Rows from a robot dataset:

------------------------------------------------

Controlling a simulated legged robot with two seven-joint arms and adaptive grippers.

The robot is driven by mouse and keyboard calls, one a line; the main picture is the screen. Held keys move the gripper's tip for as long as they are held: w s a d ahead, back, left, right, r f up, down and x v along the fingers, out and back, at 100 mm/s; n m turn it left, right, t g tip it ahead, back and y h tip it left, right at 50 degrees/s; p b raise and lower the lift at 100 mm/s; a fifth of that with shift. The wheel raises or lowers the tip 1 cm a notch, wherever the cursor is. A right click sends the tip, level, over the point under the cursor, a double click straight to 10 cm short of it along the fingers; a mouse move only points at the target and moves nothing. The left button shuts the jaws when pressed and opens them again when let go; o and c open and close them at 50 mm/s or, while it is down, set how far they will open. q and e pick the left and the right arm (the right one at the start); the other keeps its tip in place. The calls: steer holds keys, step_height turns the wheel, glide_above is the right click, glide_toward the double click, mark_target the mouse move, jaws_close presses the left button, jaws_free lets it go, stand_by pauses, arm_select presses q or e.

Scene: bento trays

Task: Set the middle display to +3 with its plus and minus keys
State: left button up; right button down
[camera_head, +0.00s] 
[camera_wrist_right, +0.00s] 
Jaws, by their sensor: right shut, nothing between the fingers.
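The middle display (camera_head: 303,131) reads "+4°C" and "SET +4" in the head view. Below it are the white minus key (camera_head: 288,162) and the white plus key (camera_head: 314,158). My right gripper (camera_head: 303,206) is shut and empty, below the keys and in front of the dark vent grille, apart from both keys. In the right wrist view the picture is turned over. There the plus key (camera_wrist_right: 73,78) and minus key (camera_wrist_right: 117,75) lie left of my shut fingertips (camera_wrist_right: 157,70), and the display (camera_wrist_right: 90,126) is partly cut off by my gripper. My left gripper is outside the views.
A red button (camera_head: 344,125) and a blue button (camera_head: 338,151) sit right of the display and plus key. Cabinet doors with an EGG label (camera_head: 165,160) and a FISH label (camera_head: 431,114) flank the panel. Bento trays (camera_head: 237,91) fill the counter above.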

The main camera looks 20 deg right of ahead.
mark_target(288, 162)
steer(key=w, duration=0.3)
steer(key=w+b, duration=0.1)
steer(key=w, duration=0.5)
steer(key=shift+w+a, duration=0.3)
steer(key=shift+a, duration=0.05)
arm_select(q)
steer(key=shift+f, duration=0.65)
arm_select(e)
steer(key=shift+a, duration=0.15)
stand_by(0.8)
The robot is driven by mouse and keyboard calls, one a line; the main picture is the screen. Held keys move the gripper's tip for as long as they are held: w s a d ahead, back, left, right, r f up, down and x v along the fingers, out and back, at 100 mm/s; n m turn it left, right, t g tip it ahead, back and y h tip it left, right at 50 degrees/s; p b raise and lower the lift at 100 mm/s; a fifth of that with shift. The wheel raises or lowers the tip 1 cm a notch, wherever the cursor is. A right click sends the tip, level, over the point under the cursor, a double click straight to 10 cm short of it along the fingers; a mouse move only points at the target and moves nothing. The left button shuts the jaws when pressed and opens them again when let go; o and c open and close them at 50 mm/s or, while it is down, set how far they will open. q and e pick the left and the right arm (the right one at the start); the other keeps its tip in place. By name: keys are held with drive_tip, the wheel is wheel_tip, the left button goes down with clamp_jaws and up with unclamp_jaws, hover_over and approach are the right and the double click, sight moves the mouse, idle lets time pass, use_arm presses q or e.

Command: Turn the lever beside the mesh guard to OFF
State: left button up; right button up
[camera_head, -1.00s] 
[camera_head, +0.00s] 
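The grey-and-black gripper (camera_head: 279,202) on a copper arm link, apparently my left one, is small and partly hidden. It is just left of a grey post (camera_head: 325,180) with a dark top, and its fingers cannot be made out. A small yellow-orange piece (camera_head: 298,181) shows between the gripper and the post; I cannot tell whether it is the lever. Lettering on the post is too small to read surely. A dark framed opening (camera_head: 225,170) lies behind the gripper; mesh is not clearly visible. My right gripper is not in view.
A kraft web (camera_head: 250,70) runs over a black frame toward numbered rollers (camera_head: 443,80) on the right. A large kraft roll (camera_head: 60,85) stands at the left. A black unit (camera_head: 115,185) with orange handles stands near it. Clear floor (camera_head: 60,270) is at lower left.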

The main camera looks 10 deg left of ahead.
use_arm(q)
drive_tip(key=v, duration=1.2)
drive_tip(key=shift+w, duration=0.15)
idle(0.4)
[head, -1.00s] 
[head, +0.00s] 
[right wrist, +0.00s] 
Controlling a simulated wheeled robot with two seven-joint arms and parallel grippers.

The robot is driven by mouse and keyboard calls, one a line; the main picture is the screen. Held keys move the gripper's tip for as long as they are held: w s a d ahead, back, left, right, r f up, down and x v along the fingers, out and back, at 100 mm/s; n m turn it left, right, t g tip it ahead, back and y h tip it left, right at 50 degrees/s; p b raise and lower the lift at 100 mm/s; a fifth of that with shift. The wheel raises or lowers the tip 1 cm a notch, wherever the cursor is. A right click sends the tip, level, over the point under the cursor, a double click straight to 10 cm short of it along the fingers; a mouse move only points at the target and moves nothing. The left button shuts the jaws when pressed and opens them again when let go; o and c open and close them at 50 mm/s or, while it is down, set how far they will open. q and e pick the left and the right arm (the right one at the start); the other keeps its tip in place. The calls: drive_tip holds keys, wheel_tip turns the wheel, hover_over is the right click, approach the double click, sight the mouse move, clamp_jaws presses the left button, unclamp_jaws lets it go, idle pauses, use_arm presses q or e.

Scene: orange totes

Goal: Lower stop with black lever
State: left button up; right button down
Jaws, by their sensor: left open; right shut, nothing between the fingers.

------------------------------------------------

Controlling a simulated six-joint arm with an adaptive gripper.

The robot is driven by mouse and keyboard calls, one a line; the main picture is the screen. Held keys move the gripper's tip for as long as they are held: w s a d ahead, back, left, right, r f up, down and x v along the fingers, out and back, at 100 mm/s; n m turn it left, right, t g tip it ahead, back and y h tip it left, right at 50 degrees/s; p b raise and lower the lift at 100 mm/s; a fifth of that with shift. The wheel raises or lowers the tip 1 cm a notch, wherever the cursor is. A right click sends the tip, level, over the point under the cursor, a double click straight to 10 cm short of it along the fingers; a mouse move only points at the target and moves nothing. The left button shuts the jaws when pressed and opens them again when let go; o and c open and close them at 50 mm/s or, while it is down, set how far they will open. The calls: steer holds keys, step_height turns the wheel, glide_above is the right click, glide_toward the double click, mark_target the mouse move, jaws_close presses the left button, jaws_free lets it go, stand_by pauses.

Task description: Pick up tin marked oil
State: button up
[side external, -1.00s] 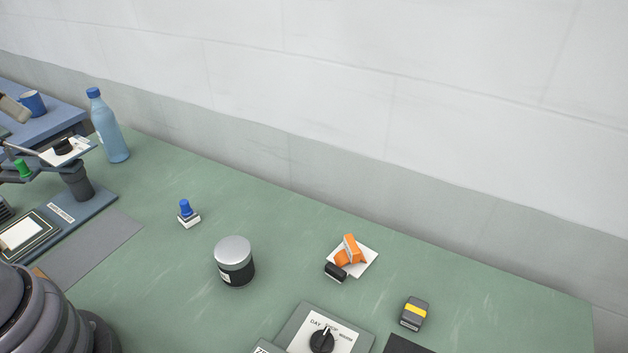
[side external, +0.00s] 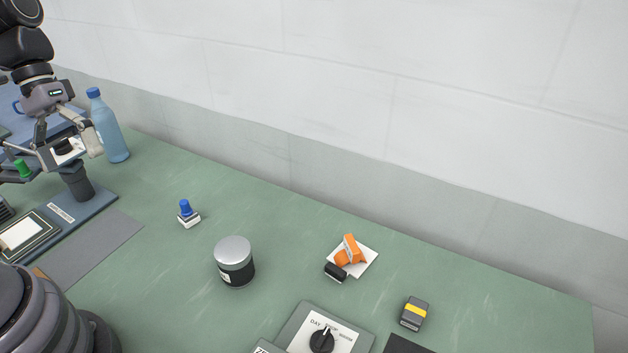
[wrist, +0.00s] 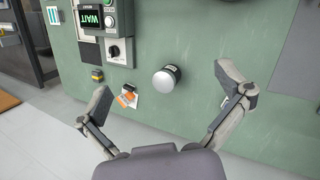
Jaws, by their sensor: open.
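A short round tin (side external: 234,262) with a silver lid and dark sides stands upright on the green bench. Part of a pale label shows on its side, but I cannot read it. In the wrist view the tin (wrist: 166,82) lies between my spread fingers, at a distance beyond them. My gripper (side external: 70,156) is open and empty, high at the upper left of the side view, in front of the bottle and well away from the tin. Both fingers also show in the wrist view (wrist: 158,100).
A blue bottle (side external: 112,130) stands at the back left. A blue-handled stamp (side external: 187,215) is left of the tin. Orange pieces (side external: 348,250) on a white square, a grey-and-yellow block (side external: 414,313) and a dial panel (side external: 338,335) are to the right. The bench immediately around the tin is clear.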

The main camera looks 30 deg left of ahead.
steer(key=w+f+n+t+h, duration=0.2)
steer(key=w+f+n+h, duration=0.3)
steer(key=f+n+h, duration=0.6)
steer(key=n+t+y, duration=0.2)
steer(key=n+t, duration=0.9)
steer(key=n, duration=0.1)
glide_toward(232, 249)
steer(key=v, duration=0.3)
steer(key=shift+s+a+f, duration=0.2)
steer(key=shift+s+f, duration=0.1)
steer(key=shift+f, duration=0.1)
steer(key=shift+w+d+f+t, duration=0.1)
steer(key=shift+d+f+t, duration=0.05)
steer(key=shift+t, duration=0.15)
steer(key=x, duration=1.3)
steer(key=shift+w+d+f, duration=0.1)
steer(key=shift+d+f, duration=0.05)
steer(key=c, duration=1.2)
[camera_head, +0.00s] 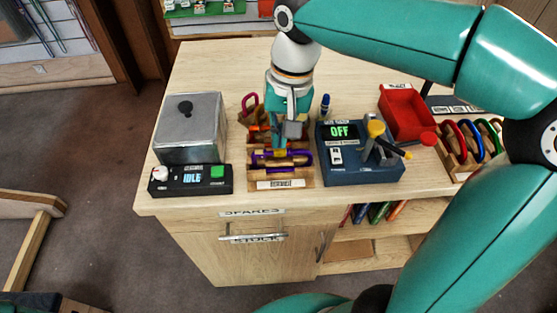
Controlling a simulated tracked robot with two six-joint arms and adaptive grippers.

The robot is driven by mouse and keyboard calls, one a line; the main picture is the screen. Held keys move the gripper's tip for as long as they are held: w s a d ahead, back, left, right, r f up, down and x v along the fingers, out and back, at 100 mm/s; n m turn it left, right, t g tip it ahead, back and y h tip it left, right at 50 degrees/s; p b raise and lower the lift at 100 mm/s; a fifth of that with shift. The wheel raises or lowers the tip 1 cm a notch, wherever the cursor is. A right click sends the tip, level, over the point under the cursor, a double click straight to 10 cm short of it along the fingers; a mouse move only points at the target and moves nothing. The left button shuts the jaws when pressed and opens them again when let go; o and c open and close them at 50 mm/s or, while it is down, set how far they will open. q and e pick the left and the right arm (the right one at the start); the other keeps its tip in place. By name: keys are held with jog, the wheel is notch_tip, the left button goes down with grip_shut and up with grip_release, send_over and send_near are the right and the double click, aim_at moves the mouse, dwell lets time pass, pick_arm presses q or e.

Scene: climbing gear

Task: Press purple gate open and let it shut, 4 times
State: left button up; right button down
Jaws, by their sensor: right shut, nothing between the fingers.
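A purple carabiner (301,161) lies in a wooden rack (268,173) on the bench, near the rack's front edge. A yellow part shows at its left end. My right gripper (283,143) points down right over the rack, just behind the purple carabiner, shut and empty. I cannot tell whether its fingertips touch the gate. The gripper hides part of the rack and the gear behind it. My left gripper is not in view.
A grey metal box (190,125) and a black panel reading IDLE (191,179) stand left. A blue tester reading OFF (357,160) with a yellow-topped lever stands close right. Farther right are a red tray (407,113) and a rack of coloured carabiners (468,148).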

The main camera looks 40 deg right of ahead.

------------------------------------------------

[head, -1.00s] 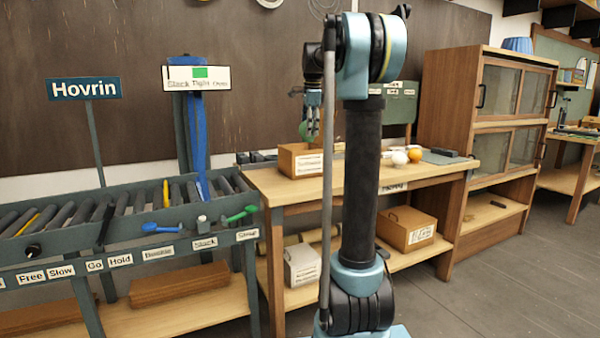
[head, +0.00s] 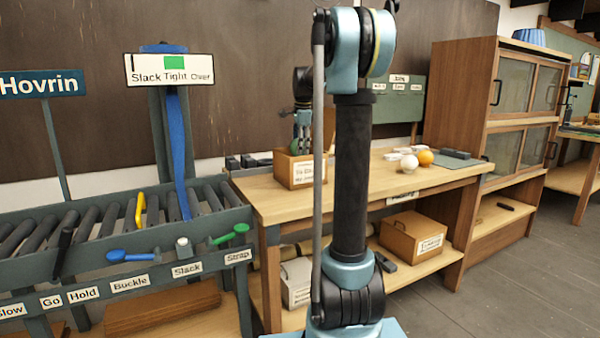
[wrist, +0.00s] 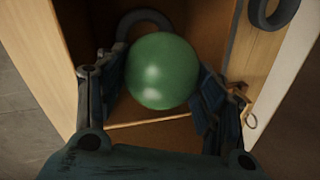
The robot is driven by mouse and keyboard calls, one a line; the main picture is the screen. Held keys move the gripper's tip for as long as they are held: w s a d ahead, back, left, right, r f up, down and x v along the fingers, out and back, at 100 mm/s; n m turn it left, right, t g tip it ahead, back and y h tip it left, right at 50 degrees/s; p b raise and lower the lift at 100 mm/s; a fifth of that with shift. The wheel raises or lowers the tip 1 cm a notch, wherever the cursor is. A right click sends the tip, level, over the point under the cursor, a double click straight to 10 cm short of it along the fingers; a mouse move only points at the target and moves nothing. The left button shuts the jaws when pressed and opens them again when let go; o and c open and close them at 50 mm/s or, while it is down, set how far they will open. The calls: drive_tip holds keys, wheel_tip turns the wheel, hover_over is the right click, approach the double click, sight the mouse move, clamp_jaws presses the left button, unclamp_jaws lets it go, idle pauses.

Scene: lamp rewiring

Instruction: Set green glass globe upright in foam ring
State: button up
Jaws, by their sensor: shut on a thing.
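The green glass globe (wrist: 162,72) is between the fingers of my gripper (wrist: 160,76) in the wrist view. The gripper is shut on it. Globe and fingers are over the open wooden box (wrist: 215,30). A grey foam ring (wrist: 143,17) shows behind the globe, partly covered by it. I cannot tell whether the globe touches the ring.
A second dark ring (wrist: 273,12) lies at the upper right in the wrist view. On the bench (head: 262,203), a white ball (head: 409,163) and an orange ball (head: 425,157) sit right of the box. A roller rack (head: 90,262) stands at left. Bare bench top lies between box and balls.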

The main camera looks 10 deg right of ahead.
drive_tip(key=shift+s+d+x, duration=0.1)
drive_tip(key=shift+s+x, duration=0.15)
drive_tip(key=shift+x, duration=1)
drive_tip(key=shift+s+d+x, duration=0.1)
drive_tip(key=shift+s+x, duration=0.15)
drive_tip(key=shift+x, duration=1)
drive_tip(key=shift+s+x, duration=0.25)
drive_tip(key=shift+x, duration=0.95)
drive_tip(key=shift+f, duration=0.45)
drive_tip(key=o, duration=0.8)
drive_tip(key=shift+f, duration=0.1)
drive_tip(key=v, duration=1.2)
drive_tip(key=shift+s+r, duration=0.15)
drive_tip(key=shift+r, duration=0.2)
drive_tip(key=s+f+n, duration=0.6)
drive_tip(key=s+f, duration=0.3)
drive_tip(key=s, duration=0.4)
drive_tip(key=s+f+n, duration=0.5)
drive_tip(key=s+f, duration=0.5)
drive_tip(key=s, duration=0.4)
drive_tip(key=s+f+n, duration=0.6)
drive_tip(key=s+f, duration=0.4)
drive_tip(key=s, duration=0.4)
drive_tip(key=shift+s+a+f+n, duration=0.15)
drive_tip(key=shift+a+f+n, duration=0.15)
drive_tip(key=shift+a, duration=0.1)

------------------------------------------------

**WRITTEN TASK:** Start with the line that holds "Controlling a simulated legged" and finish with the line that holds "[camera_wrist_right, +0.00s]". Transcribe each line in between exactly, and those two as well.

**EXERCISE ANSWER:**
Controlling a simulated legged robot with two seven-joint arms and adaptive grippers.

The robot is driven by mouse and keyboard calls, one a line; the main picture is the screen. Held keys move the gripper's tip for as long as they are held: w s a d ahead, back, left, right, r f up, down and x v along the fingers, out and back, at 100 mm/s; n m turn it left, right, t g tip it ahead, back and y h tip it left, right at 50 degrees/s; p b raise and lower the lift at 100 mm/s; a fifth of that with shift. The wheel raises or lowers the tip 1 cm a notch, wherever the cursor is. A right click sends the tip, level, over the point under the cursor, a double click straight to 10 cm short of it along the fingers; a mouse move only points at the target and moves nothing. The left button shuts the jaws when pressed and opens them again when let go; o and c open and close them at 50 mm/s or, while it is down, set how far they will open. q and e pick the left and the right arm (the right one at the start); the other keeps its tip in place. The calls: steer holds keys, step_height turns the wheel, glide_above is the right click, glide_toward the double click, mark_target the mouse move, jaws_close presses the left button, jaws_free lets it go, stand_by pauses, arm_select presses q or e.

Scene: bento trays

Task: Set the middle display to +3 with its plus and minus keys
State: left button up; right button down
[camera_head, +0.00s] 
[camera_wrist_right, +0.00s] 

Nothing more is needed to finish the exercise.